Given entries start
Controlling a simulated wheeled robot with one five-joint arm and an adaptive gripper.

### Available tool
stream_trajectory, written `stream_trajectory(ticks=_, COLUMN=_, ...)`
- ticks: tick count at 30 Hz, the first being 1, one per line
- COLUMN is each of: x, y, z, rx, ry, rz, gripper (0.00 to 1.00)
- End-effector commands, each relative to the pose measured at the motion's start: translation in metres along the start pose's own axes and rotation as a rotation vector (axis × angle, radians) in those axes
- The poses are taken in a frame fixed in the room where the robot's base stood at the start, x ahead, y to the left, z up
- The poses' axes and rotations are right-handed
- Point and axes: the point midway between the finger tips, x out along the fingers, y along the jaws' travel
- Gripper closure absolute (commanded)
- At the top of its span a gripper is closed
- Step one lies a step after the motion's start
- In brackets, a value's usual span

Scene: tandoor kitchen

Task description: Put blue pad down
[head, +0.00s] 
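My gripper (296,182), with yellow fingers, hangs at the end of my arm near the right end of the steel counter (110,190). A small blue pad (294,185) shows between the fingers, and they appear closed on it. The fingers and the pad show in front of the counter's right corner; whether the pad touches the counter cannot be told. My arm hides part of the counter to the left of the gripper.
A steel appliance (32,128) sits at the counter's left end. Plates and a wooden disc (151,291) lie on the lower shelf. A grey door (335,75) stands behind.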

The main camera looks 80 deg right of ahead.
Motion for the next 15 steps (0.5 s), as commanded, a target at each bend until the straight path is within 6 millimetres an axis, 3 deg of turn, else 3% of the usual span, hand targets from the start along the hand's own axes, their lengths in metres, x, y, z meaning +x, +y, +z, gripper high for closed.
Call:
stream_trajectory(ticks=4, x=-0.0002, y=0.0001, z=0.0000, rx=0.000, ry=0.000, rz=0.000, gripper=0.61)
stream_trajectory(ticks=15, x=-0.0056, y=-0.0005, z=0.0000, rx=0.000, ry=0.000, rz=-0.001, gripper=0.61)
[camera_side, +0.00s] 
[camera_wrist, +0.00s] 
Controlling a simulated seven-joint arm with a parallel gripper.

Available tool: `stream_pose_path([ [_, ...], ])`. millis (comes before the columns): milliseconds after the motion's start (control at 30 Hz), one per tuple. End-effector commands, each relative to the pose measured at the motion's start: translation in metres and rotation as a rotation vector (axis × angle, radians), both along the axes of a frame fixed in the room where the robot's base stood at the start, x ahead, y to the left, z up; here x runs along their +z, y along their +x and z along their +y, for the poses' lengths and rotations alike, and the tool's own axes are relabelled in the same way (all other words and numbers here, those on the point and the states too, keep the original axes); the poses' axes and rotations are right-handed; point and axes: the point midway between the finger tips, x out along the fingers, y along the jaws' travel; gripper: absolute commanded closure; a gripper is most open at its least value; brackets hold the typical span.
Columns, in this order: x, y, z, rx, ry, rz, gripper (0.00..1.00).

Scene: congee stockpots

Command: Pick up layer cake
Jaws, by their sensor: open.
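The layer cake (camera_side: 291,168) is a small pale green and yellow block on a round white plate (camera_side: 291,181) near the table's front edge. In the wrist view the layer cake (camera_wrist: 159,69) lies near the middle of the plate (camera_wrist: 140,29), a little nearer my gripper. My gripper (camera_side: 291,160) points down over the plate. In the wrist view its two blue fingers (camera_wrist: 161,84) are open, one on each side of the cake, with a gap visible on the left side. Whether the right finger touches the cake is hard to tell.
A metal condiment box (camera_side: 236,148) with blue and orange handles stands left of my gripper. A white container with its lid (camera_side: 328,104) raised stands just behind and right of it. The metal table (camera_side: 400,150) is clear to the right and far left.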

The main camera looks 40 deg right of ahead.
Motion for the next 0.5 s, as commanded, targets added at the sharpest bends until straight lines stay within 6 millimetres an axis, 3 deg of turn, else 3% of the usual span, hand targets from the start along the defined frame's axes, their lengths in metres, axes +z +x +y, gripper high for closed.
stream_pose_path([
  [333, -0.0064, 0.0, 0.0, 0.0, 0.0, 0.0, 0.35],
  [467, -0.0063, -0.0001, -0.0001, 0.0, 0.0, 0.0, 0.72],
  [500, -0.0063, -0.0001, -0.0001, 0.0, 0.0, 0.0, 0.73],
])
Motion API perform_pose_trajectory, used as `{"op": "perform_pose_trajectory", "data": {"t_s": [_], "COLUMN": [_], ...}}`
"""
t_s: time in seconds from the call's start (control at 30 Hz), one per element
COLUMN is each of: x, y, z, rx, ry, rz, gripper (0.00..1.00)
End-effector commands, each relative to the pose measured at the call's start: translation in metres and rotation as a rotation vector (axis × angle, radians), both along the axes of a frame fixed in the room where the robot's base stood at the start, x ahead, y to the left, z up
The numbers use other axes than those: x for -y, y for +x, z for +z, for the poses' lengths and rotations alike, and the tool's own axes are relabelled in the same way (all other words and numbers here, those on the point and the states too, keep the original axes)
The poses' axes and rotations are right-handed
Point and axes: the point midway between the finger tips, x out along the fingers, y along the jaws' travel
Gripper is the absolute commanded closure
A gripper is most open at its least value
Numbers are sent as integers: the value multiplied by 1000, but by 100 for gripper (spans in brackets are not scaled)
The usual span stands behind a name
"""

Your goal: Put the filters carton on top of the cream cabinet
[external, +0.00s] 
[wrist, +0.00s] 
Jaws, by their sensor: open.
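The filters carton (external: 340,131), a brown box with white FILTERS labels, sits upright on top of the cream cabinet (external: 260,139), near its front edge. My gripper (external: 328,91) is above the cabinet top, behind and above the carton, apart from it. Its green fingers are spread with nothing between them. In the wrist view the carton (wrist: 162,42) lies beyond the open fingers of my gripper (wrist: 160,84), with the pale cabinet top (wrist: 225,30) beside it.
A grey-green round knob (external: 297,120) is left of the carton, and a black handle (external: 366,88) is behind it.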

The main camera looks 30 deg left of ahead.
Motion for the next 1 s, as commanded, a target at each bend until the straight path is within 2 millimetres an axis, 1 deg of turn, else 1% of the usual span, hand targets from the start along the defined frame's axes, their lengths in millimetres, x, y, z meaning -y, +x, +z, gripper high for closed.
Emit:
Given entries end
» **Goal of the exercise**:
Print the listing above in full, exactly as it is.

» **Reply**:
Controlling a simulated wheeled robot with one five-joint arm and an adaptive gripper.

### Available tool
stream_trajectory, written `stream_trajectory(ticks=_, COLUMN=_, ...)`
- ticks: tick count at 30 Hz, the first being 1, one per line
- COLUMN is each of: x, y, z, rx, ry, rz, gripper (0.00 to 1.00)
- End-effector commands, each relative to the pose measured at the motion's start: translation in metres along the start pose's own axes and rotation as a rotation vector (axis × angle, radians) in those axes
- The poses are taken in a frame fixed in the room where the robot's base stood at the start, x ahead, y to the left, z up
- The poses' axes and rotations are right-handed
- Point and axes: the point midway between the finger tips, x out along the fingers, y along the jaws' travel
- Gripper closure absolute (commanded)
- At the top of its span a gripper is closed
- Step one lies a step after the motion's start
- In brackets, a value's usual span

Scene: tandoor kitchen

Task description: Put blue pad down
[head, +0.00s] 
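My gripper (296,182), with yellow fingers, hangs at the end of my arm near the right end of the steel counter (110,190). A small blue pad (294,185) shows between the fingers, and they appear closed on it. The fingers and the pad show in front of the counter's right corner; whether the pad touches the counter cannot be told. My arm hides part of the counter to the left of the gripper.
A steel appliance (32,128) sits at the counter's left end. Plates and a wooden disc (151,291) lie on the lower shelf. A grey door (335,75) stands behind.

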The main camera looks 80 deg right of ahead.
Motion for the next 15 steps (0.5 s), as commanded, a target at each bend until the straight path is within 6 millimetres an axis, 3 deg of turn, else 3% of the usual span, hand targets from the start along the hand's own axes, their lengths in metres, x, y, z meaning +x, +y, +z, gripper high for closed.
Call:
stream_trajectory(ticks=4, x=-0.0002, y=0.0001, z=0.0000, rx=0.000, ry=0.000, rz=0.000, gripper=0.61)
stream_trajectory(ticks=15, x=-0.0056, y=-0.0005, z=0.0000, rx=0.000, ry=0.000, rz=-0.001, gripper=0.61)
[camera_side, +0.00s] 
[camera_wrist, +0.00s] 
Controlling a simulated seven-joint arm with a parallel gripper.

Available tool: `stream_pose_path([ [_, ...], ])`. millis (comes before the columns): milliseconds after the motion's start (control at 30 Hz), one per tuple. End-effector commands, each relative to the pose measured at the motion's start: translation in metres and rotation as a rotation vector (axis × angle, radians), both along the axes of a frame fixed in the room where the robot's base stood at the start, x ahead, y to the left, z up; here x runs along their +z, y along their +x and z along their +y, for the poses' lengths and rotations alike, and the tool's own axes are relabelled in the same way (all other words and numbers here, those on the point and the states too, keep the original axes); the poses' axes and rotations are right-handed; point and axes: the point midway between the finger tips, x out along the fingers, y along the jaws' travel; gripper: absolute commanded closure; a gripper is most open at its least value; brackets hold the typical span.
Columns, in this order: x, y, z, rx, ry, rz, gripper (0.00..1.00).

Scene: congee stockpots

Command: Pick up layer cake
Jaws, by their sensor: open.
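The layer cake (camera_side: 291,168) is a small pale green and yellow block on a round white plate (camera_side: 291,181) near the table's front edge. In the wrist view the layer cake (camera_wrist: 159,69) lies near the middle of the plate (camera_wrist: 140,29), a little nearer my gripper. My gripper (camera_side: 291,160) points down over the plate. In the wrist view its two blue fingers (camera_wrist: 161,84) are open, one on each side of the cake, with a gap visible on the left side. Whether the right finger touches the cake is hard to tell.
A metal condiment box (camera_side: 236,148) with blue and orange handles stands left of my gripper. A white container with its lid (camera_side: 328,104) raised stands just behind and right of it. The metal table (camera_side: 400,150) is clear to the right and far left.

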The main camera looks 40 deg right of ahead.
Motion for the next 0.5 s, as commanded, targets added at the sharpest bends until straight lines stay within 6 millimetres an axis, 3 deg of turn, else 3% of the usual span, hand targets from the start along the defined frame's axes, their lengths in metres, axes +z +x +y, gripper high for closed.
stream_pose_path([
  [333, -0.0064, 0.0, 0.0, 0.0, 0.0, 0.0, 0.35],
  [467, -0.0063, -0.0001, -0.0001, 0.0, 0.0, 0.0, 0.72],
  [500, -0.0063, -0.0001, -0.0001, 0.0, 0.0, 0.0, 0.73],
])
Motion API perform_pose_trajectory, used as `{"op": "perform_pose_trajectory", "data": {"t_s": [_], "COLUMN": [_], ...}}`
"""
t_s: time in seconds from the call's start (control at 30 Hz), one per element
COLUMN is each of: x, y, z, rx, ry, rz, gripper (0.00..1.00)
End-effector commands, each relative to the pose measured at the call's start: translation in metres and rotation as a rotation vector (axis × angle, radians), both along the axes of a frame fixed in the room where the robot's base stood at the start, x ahead, y to the left, z up
The numbers use other axes than those: x for -y, y for +x, z for +z, for the poses' lengths and rotations alike, and the tool's own axes are relabelled in the same way (all other words and numbers here, those on the point and the states too, keep the original axes)
The poses' axes and rotations are right-handed
Point and axes: the point midway between the finger tips, x out along the fingers, y along the jaws' travel
Gripper is the absolute commanded closure
A gripper is most open at its least value
Numbers are sent as integers: the value multiplied by 1000, but by 100 for gripper (spans in brackets are not scaled)
The usual span stands behind a name
"""

Your goal: Put the filters carton on top of the cream cabinet
[external, +0.00s] 
[wrist, +0.00s] 
Jaws, by their sensor: open.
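The filters carton (external: 340,131), a brown box with white FILTERS labels, sits upright on top of the cream cabinet (external: 260,139), near its front edge. My gripper (external: 328,91) is above the cabinet top, behind and above the carton, apart from it. Its green fingers are spread with nothing between them. In the wrist view the carton (wrist: 162,42) lies beyond the open fingers of my gripper (wrist: 160,84), with the pale cabinet top (wrist: 225,30) beside it.
A grey-green round knob (external: 297,120) is left of the carton, and a black handle (external: 366,88) is behind it.

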The main camera looks 30 deg left of ahead.
Motion for the next 1 s, as commanded, a target at each bend until the straight path is within 2 millimetres an axis, 1 deg of turn, else 1% of the usual span, hand targets from the start along the defined frame's axes, their lengths in millimetres, x, y, z meaning -y, +x, +z, gripper high for closed.
Emit:

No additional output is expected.